5. How seldom do we hear these days the telling anecdote about Fred Thompson getting out -- once safely out of view of the townsfolk and the TV cameras -- of his famous campaign prop red pick-up truck and getting into his 'limo' for the ride to the next town? (And what pundit who is listening to his or her mind and heart as opposed to reading the polls really believes Fred THompson has a snowball's chance in hell of getting the GOP nomination?)
6. TIME magazine does do somethings very well. For some good laughs, please see the always interesting, uber-talented Ana Marie Cox's live blogging of the most recent GOP debate.
1. What? What a detailed little nugget of assumption...anyone care to elaborate. 2. You need to read the MM article about what "hypocrisy" means. Apparently for some, you have to be a free renunciate and roam the streets like Mother Theresa to HONESTLY give a sh*t about the poor. 3. Guts? 4. It was mentioned in a MM article about double standards in the media. 5. No one thinks he's going to win and the only place I have heard mention of the truck in on MM. Chris Matthews was too busy examining the man's musk. 6. TIME has some great collections of old photography. Now it's as bad as Newsweek when it comes to politics.
1. Assumption? No. Assertion? Yes. Detail (thanks for asking): "At one point, Gore went to Norfolk, Virginia, to advertise his support for two new aircraft carrier groups whose construction, he said, his rivals would stop. 'All the other candidates have said they would cancel contracts on aircraft carriers under way in this harbor," said Gore. 'I would stand for a strong America.' It was an effective argument for a Norfolk and television audience unaware that, as Gephardt's researchers quickly noted, Gore had voted in committee against $644 million in fiscal 1988 funding for those same carriers." ("Whose Broad Stripes and Bright Stars: The Trivial Pursuit of the Presidency 1988," by Jack W. Germond and Jules Witcover; Copyright 1989 by Politics Today, Inc.; Warner Books, Inc., New York, NY; pp. 286-7.)
2. My main point was insensitivity/political savvy, not hypocrisy. You might want to read the Financial Times article, though.
3. Did you see that haircut?
4. I, too, am grateful for Media Matters. Your point?
5. I have seen and heard pundits taking him way too seriously as a 'serious contender,' based, I believe, on their reading the latest polls.
6. Even you might get a laugh or two from Ana Marie Cox. Have you read ANY of her live blogging?
gore said he would not cancel the contracts on the carriers. where is the lie? and was that vote for "fiscal 1988", which actually would have been in 1987, a procedural vote?

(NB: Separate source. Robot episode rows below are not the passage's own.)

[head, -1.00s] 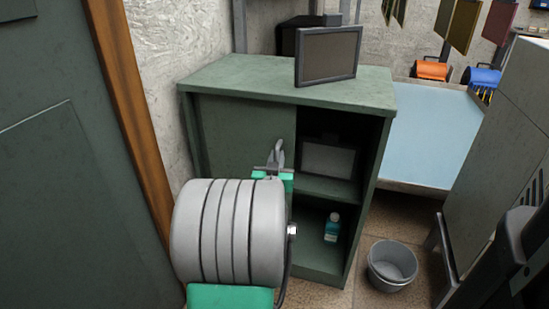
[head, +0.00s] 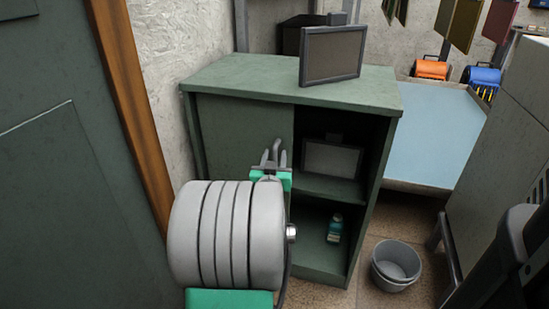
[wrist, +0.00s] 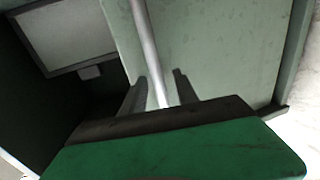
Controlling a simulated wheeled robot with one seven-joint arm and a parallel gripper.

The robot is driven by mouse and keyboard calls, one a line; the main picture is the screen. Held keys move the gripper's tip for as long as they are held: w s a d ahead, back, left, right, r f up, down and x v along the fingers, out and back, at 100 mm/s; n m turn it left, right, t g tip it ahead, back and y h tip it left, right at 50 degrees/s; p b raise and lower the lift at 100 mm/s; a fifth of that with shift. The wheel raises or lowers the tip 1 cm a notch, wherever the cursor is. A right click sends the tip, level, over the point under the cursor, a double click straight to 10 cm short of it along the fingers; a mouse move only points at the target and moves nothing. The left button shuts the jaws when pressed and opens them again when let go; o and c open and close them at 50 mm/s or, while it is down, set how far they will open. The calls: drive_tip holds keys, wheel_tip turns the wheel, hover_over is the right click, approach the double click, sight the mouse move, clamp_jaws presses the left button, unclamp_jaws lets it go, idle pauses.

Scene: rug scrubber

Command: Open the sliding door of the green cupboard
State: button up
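The green cupboard (head: 345,92) stands against the wall. Its sliding door (head: 232,134) covers the left part of the front, and the right part is open, showing a shelf. The door's upright grey bar handle (head: 277,146) is near the door's right edge. My gripper (head: 276,162) is at the handle. In the wrist view, the handle (wrist: 147,45) passes between my two fingers (wrist: 160,90), which stand apart with a visible gap on the right side. The handle's lower end is hidden behind the gripper body.
A monitor (head: 331,54) stands on the cupboard top; another screen (head: 332,158) and a small bottle (head: 335,228) are inside. A grey bucket (head: 395,264) is on the floor at right. A grey cabinet (head: 500,150) stands further right, and a dark green panel (head: 70,190) is close on the left.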

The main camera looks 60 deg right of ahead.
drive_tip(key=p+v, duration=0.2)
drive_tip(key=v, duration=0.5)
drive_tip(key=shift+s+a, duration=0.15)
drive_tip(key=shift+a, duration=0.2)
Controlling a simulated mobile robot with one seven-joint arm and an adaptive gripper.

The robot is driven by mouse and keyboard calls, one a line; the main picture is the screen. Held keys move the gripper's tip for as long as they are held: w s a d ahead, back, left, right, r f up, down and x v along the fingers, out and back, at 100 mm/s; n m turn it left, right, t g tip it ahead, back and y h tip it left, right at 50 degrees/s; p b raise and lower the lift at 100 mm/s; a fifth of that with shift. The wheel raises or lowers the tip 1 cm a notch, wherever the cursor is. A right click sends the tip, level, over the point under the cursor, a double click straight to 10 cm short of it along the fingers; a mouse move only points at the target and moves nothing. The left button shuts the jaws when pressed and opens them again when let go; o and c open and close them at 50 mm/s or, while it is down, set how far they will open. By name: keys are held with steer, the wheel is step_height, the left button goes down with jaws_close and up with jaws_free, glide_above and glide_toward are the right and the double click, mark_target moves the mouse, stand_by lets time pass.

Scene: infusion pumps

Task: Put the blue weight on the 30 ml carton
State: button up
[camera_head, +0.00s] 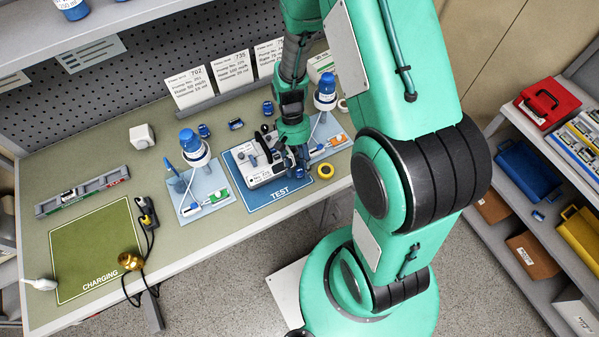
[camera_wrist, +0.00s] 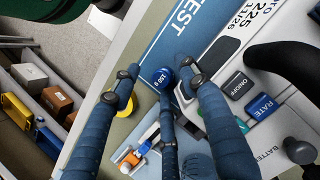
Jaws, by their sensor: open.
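A blue weight marked "150 g" (camera_wrist: 162,77) is in the wrist view, beside the printed edge of the blue TEST mat (camera_wrist: 185,42). My gripper (camera_wrist: 160,76) is open, with its fingers spread around the weight; I cannot tell whether any finger touches it. In the head view my gripper (camera_head: 299,160) is low at the right part of the mat, beside the white pump, and largely hides the weight. A white carton (camera_head: 321,66) stands at the back of the bench behind my arm; its print is too small to read, so I cannot tell whether it is the 30 ml one.
The white pump (camera_head: 262,160) sits on the TEST mat close by my fingers. A yellow tape roll (camera_head: 324,171) lies at the bench's front edge. Blue-capped bottles stand on trays (camera_head: 203,189) either side. The green CHARGING mat (camera_head: 95,250) is mostly clear.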

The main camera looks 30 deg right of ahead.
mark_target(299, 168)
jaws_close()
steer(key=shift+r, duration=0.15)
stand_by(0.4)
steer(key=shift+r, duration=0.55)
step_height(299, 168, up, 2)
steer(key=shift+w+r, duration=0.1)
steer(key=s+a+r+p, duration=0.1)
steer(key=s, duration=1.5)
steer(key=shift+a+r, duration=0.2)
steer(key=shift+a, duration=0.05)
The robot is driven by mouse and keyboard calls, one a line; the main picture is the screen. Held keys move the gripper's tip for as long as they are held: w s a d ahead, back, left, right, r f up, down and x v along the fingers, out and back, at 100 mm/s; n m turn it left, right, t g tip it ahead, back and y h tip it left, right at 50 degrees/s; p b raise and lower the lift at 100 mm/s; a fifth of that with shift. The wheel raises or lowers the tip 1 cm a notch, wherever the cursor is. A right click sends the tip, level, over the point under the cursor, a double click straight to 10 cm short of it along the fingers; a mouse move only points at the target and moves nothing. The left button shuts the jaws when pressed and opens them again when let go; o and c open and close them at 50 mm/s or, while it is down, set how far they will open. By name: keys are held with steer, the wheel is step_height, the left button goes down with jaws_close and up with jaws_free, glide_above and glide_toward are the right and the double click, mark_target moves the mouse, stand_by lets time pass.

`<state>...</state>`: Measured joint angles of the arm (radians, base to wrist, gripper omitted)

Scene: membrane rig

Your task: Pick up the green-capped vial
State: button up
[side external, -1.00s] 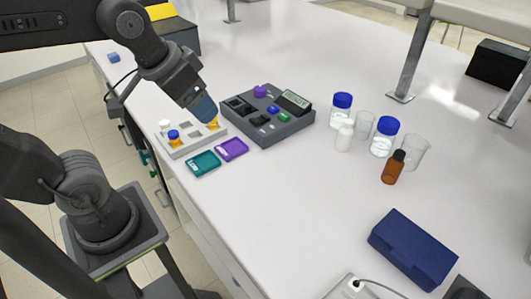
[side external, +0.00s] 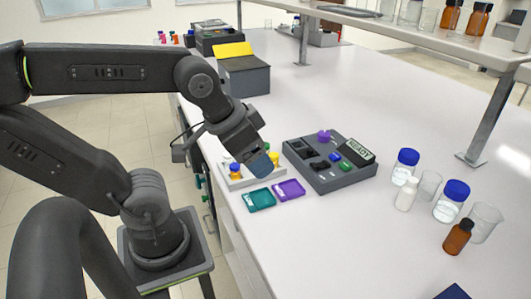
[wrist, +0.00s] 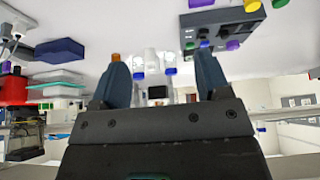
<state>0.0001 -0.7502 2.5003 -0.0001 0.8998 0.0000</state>
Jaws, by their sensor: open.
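My gripper (side external: 257,163) is over the small white rack (side external: 235,184), and from the side its fingers cover part of it. The wrist view shows the two blue-grey fingers (wrist: 163,76) apart with nothing held between them. A green round top (wrist: 279,3), possibly the green cap, is cut off at the top right edge of the wrist view, beside a yellow one (wrist: 252,5). A blue-capped vial (side external: 235,171) with yellow contents stands in the rack.
Teal (side external: 258,199) and purple (side external: 288,189) trays lie in front of the rack. A grey device (side external: 328,178) with a purple knob and a green patch stands to its right. Blue-capped bottles (side external: 405,166), beakers and a brown bottle (side external: 458,237) are farther right. Bench between is clear.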

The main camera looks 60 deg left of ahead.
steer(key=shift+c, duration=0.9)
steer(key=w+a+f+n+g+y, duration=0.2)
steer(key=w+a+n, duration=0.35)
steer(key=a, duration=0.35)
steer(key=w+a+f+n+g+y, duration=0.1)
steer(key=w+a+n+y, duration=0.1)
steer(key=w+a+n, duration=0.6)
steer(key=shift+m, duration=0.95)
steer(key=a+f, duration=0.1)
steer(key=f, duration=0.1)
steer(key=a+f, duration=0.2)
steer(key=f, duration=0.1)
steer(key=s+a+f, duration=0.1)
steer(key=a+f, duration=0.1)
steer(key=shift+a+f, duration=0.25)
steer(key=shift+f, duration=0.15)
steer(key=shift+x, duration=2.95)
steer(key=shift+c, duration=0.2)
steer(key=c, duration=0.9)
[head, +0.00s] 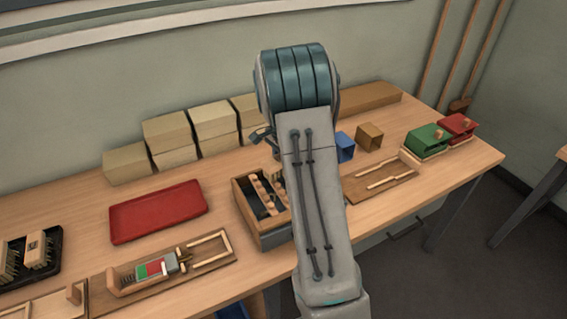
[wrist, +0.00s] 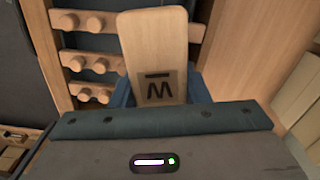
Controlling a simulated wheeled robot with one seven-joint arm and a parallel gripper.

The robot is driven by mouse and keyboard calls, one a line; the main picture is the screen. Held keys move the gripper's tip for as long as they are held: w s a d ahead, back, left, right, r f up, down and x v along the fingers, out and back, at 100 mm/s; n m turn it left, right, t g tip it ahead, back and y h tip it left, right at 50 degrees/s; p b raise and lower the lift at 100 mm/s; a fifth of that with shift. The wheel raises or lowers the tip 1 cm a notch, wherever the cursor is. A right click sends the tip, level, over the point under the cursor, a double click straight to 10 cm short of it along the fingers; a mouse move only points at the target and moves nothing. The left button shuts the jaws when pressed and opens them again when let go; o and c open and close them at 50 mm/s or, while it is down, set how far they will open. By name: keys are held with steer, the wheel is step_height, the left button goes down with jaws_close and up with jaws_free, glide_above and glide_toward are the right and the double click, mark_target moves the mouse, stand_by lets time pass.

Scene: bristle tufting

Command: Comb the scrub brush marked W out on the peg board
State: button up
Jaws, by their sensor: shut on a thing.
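A pale wooden scrub brush (wrist: 155,40) stands in the middle of the wrist view. My gripper (wrist: 160,98) is shut on the brush, with blue jaw parts showing on both sides. The bristles are hidden. The peg board (head: 262,195), a wooden frame with rows of pegs over a dark inside, stands left of my arm in the head view. Its pegs (wrist: 90,62) show left of and behind the brush in the wrist view. I cannot tell whether brush and pegs touch.
A red tray (head: 158,211) and a wooden fixture (head: 165,275) lie to the left. A black tray (head: 52,262) holds bristled brushes. Pale blocks (head: 167,130) line the wall. A blue box (head: 345,147), green box (head: 428,139) and red box (head: 459,127) stand to the right.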

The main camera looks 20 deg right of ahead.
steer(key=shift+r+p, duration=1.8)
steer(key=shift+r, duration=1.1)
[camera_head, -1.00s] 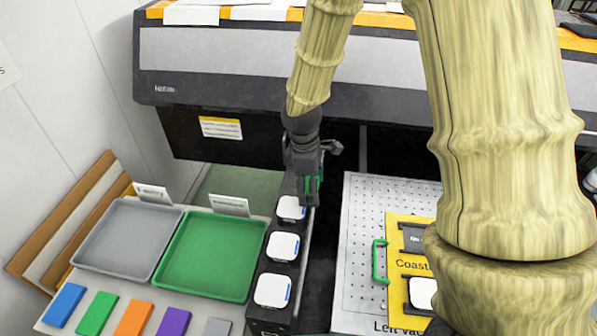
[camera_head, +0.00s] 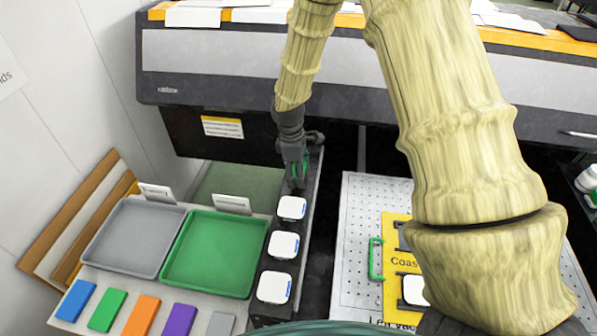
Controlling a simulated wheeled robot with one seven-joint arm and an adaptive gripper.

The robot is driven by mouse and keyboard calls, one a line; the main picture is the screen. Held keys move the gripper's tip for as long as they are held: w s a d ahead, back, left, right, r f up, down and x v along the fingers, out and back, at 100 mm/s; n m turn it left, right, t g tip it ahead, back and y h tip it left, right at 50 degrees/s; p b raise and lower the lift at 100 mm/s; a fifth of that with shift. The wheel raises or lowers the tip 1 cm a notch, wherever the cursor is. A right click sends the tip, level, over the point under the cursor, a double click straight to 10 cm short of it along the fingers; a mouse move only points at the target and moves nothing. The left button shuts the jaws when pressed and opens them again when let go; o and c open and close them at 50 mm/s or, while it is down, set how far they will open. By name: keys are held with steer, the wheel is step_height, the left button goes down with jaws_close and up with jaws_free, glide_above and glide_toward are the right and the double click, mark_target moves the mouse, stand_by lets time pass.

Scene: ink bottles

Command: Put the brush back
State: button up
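My gripper (camera_head: 297,184) points down over the far end of the black rail, just behind the farthest white-capped bottle (camera_head: 291,208). Green shows between or on its fingers, but I cannot tell whether this is part of the gripper or something held. The gap between the fingertips is too small to read. I cannot make out a brush for certain in this view.
Two more white-capped bottles (camera_head: 283,245) stand nearer on the rail. A green tray (camera_head: 214,254) and a grey tray (camera_head: 134,238) lie left, with coloured blocks in front. A perforated plate (camera_head: 356,215) with a green handle (camera_head: 376,258) lies right. The large printer (camera_head: 250,65) stands behind.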

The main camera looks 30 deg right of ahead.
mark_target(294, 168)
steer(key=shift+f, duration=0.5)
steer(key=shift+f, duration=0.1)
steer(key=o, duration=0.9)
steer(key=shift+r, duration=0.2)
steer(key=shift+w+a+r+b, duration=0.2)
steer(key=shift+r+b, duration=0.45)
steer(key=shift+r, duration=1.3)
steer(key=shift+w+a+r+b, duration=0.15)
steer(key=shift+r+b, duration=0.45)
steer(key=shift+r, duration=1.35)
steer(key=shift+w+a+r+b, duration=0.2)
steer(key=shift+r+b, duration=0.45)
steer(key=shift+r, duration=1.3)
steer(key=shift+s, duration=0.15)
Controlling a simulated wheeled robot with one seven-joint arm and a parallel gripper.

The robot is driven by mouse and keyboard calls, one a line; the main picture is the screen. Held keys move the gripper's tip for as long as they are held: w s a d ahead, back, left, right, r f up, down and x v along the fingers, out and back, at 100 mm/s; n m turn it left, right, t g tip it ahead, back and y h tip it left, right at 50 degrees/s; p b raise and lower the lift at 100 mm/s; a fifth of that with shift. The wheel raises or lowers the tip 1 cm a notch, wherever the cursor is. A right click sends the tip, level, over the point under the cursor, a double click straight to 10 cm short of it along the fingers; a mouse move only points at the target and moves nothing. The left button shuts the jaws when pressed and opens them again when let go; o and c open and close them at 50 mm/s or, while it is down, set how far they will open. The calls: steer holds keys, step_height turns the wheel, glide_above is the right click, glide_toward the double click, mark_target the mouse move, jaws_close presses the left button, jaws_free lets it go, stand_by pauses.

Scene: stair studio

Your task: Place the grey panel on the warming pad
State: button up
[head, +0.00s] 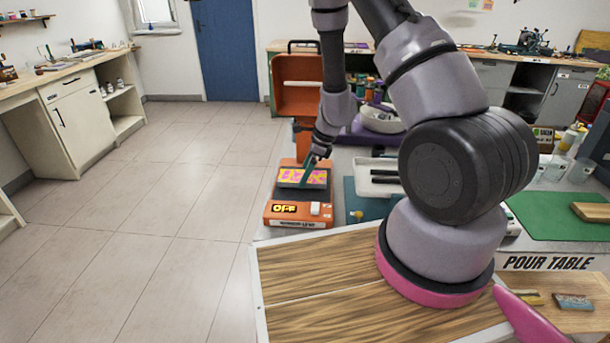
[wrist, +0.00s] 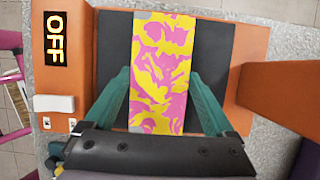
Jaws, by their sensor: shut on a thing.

In reply, I believe the lie was suggesting to voters that he was a stronger candidate on defense based solely on this very politically convenient support of something that he had in fact very recently opposed, in keeping with his overall moderately liberal voting record. I believe he was pandering more than he was providing any evidence, with his vow not to cancel the contracts, of being a stronger candidate on defense. It's a 'big picture' lie, I think, and he was apparenlty counting on his audience not knowing about his earlier vote. But I do see your point. I don't know if the vote was procedural, but I think Germond and Witcover would have mentioned if it was.
"Phony" is this season's "wooden." The Democratic candidate, whoever it may be, will be "phony," and people who don't want to deal with substance, or who are incapable of dealing with substance, will maunder on endlessly about it.
The funniest part of the Naomi Wolf garbage is that McCain at the time had a MORE expensive and MORE controversial advisor: http://www.dailyhowler.com/h031500_1.shtml
The contrast in that daily howler article between the screaming and the silence is striking.
Another very good essay by MM on the MSM. I've heard a number of "telling anecdotes" that were baldfaced lies, and circulated via obliging blast e-mail senders around the globe. That's one way the lies about Kerry's medals and service started, even before the Swift Boat organization attack. Another is direct mail...we got a fundraising letter about the Clintons in '92, and they started in with a "telling anecdote" that had Hillary hissing at a little old lady that "God wants us to kill babies!"
Who would believe this drivel? The stubborn, the willful, and those who don't give a d*mn.
If there were a Pulitzer Prize for a Blogger Op-Ed piece, then this would be it. Thank you, Mr. Foster. Too bad this won't get wider play, but am doing my part via email. I loved the bit about Bush's "a la carte" Bill of Rights.
To the comment upthread about Time magazine doing some things very well: Swampland is ok. But, the magazine's recent remodel is very, very offputting; so much so, that my spouse, less political and more conservative than I, said cancel it. And there is the matter of their columnists: geez, please. The magazine, in trying to be with it, has actually made it more of a chore to read, and there is less "meat" to its contents.
And, if there is justice in this world, Dan Rather's reputation will be redeemed before he departs this earthly plane, and Bernard "Bernie" Goldberg will take up residence in Dante's Inferno and never be heard from again.
"threaten to veto health care for children"
GOOD!!! I hope he does it, too!!
Sure because nothing says compassionate conservative like making sure children go without health care.
Thanks so much Jamison Foser...
Brilliant.
It puts me in mind to what Pitts Romney said this week about his sons not serving in the military.
Shouldn't our ltttle corporate hack Matthews be all over this? Isn't Romney's statement the very height or elitism? Is is possible to have a beer with this phony? Isn't Romney's elitism much more "sinful" than Edwards' $400 haircut?
Where's Chris? Where's the media? I know, tryig to cover the tracks of the latest CON-servative.